Short exercise:
Write out each line exactly as it stands, please.

═══ Data extract ═══

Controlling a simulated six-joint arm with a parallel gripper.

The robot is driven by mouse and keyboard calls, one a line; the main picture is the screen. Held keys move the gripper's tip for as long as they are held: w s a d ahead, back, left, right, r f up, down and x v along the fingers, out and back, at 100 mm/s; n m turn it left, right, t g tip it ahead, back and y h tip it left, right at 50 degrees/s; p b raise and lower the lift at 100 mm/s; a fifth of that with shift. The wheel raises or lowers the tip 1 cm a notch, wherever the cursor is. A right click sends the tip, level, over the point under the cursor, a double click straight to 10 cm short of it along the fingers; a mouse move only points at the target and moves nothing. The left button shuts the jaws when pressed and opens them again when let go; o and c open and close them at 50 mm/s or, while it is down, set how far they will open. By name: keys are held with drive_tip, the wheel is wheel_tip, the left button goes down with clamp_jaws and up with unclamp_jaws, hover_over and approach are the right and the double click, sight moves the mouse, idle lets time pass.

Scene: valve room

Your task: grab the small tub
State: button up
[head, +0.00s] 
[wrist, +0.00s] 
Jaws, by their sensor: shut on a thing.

═══

Task solution:
Controlling a simulated six-joint arm with a parallel gripper.

The robot is driven by mouse and keyboard calls, one a line; the main picture is the screen. Held keys move the gripper's tip for as long as they are held: w s a d ahead, back, left, right, r f up, down and x v along the fingers, out and back, at 100 mm/s; n m turn it left, right, t g tip it ahead, back and y h tip it left, right at 50 degrees/s; p b raise and lower the lift at 100 mm/s; a fifth of that with shift. The wheel raises or lowers the tip 1 cm a notch, wherever the cursor is. A right click sends the tip, level, over the point under the cursor, a double click straight to 10 cm short of it along the fingers; a mouse move only points at the target and moves nothing. The left button shuts the jaws when pressed and opens them again when let go; o and c open and close them at 50 mm/s or, while it is down, set how far they will open. By name: keys are held with drive_tip, the wheel is wheel_tip, the left button goes down with clamp_jaws and up with unclamp_jaws, hover_over and approach are the right and the double click, sight moves the mouse, idle lets time pass.

Scene: valve room

Your task: grab the small tub
State: button up
[head, +0.00s] 
[wrist, +0.00s] 
Jaws, by their sensor: shut on a thing.

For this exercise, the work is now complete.